The shift in rhetoric signals the Obama administration is recognizing that its loan modification program is foundering, experts said. Also, it is acknowledging that banks must address their swelling ranks of delinquent loans.
The political shift should help to reinforce these thoughts with the administration. There’s no foreclosure tsunami in sight, but by being more foreclosure-friendly, the-powers-that-be could increase the REO inventory and HELP the market by providing more well-priced homes to purchase. Please open the faucet a turn or two!
Pushing more foreclosures through might help stop people from defaulting – if the free rent program wasn’t so attractive, hopefully the poeple who can afford to stay would re-consider.
2. We’ll probably see mortgage rates stay ultra-low for the foreseeable future; under 5% for the next year. Turning Fannie/Freddie into a private-enterprise is 2-3 years away at best, so mortgage availability will be dependent on the taxpayer-supported GSEs providing a secondary market. It appears that the federal government will comply for now.
3. The cheap money should cause more buyers to want to engage, making an already-competitive marketplace even more challenging. If it becomes more obvious to politicians/servicers how difficult it is to find a decent house for a reasonable price, then maybe they try to unload inventory.
4. Unemployment, consumer confidence, economy?
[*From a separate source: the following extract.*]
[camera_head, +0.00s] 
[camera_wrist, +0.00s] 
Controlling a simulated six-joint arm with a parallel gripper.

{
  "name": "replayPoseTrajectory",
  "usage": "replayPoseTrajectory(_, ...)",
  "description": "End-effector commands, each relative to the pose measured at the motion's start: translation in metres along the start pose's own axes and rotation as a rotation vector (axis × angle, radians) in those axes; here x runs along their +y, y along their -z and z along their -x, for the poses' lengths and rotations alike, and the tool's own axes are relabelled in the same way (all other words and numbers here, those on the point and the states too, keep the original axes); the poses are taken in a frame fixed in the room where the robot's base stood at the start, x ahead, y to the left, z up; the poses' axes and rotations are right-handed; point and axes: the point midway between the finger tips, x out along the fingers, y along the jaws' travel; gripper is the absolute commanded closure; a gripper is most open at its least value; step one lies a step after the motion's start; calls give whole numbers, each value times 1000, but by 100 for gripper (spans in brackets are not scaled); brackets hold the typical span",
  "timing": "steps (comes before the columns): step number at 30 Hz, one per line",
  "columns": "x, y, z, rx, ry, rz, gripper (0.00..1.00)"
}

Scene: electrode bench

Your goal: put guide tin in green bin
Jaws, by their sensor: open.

All have been sideline concerns that haven’t caused much panic among sellers and their pricing. For many who are selling, this will be their last hurrah of homeownership – so they think they should milk it for top dollar. Most chase their market down, selling for less, not more – or not at all.
Other changes that could have impact:
Sellers are being forced to re-consider their addiction to the comps, and look at the reality – the house is not selling. There are fewer comps, and they are less likely to mean something – just because somebody paid that much for a house a mile away, doesn’t automatically mean that another buyer will pay that for yours.
Servicers could get more proficient. No signs of that happening yet, but if they could streamline short sales or pre-approve pricing of them, we could see some real market clearing.
Realtors are doing NOTHING to help the situation. There are a few more generic radio and TV ads, but no real help from which consumers could benefit. Plus, Zip Realty announced yesterday that they have abandoned their salaried-agents nationwide, in favor of independent contractors. Zillow never made it into the sales arena, so it’s down to Redfin to chart a new course for agent-client interaction. Redfin’s website is their ticket – but only because the NAR and assorted villians refuse to create a powerful, all-encompassing website to dominate the space, instead of the half-baked realtor.com. In other words, expect more of the same nothing-burgers from agents, and watch them drop like flies – or be replaced by new blood.
There could be spurts in either direction. We could see a surge of sales activity in the hot areas like Carmel Valley, or hit spots where the demand has been exhausted, and lower pricing is the only answer. But it’ll look pretty stagnant to most for the next few months.